As per the question, the string is tied to a stone and the stone is moving in a vertical circular path.

Here the tension of the string will provide the necessary centripetal force.

The maximum tension T = 3.7 kg weight

                                        = 3.7×g       [g is the acceleration due to gravity]

                                        = 3.7×10 N

                                        =37 N

The mass of the stone [m]= 500 gram i.e 0.5 kg.

The radius of circular path is 4m.

We are asked to calculate the maximum angular velocity.

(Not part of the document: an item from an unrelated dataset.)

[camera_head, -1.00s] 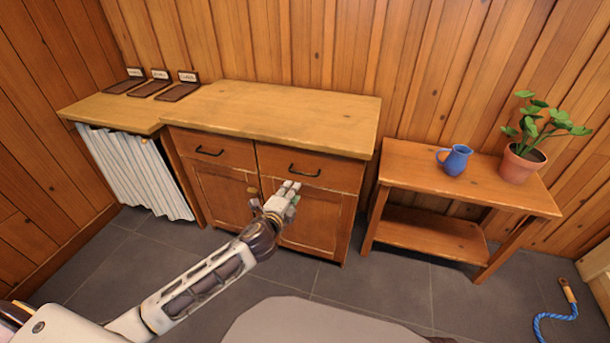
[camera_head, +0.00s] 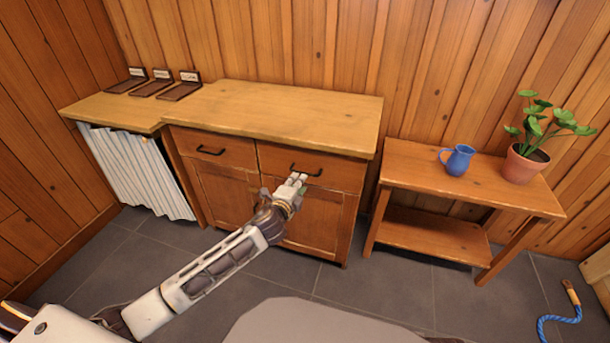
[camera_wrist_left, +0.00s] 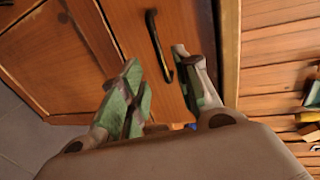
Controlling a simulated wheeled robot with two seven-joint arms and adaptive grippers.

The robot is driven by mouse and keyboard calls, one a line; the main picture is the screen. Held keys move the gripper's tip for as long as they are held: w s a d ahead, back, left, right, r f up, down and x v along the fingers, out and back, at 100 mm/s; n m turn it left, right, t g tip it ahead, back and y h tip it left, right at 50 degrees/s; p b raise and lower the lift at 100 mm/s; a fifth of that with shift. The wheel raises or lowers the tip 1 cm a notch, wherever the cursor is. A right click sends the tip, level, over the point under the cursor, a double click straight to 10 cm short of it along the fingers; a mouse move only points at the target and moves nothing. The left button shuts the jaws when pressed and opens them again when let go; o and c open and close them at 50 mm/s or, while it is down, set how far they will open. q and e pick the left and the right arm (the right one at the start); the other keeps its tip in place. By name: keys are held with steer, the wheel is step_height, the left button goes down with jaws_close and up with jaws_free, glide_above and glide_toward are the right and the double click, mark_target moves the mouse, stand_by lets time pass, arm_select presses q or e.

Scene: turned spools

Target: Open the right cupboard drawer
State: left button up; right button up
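The right cupboard drawer (camera_head: 338,172) is closed, flush in the wooden cupboard beside the left drawer (camera_head: 228,152). Its dark bar handle (camera_head: 312,174) shows just beyond my left gripper (camera_head: 298,178). In the left wrist view the handle (camera_wrist_left: 157,40) lies between the two green-padded fingers of my left gripper (camera_wrist_left: 156,60). The fingers are spread apart, and the right finger is closer to the handle. Whether either touches it I cannot tell. My gripper and wrist hide part of the right cupboard door (camera_head: 318,222). My right gripper is not in view.
A side table (camera_head: 405,160) to the right holds a blue jug (camera_head: 457,160) and a potted plant (camera_head: 524,162). A curtained counter (camera_head: 105,112) stands left of the cupboard. A blue rope (camera_head: 556,319) lies on the floor at right. The cupboard top is bare.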

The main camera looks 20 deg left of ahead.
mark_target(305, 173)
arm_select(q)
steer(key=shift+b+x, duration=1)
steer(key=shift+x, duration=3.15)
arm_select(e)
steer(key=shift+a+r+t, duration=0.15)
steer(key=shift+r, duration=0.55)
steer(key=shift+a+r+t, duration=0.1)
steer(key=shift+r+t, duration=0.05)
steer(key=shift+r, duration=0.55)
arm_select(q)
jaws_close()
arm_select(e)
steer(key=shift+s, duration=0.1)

The centripetal force is calculated as -

                                     $F=\frac{mv^2}{r}$

                                     $F=mr\omega^{2}$     $[v=\omega r]$

$Here\ v\ is\ the\ tangential\ velocity\ and\ \omega\ is\ the\ maximum\ angular\ velocity\ regarding\ to\ v$

       Here, centripetal force T = F

                                             $Hence\ T\ =mr\omega^2$

                                             $\omega^2\ =\frac{T}{mr}$

                                             $=\frac{37}{0.5*4}$

                                             $\omega^2=18.5$

                                             $\omega=\sqrt{18.5}\ rad/s$

                                             $\omega=4.3012\ rad/s$  [ans]

                                     

Answer 2

Maximum tension that string can bear = 37 N

tension at lowest point of vertical loop =

$mg \: + \: mv {}^{2} r$

$= 0.5 \times 10 \times 0.5 \times v \times 4 \\ \\ = 5 + 2v {}^{2} \\ \\ 37 = 5 + 2v {}^{2} \\ \\ v \: = \: 4 \: rad$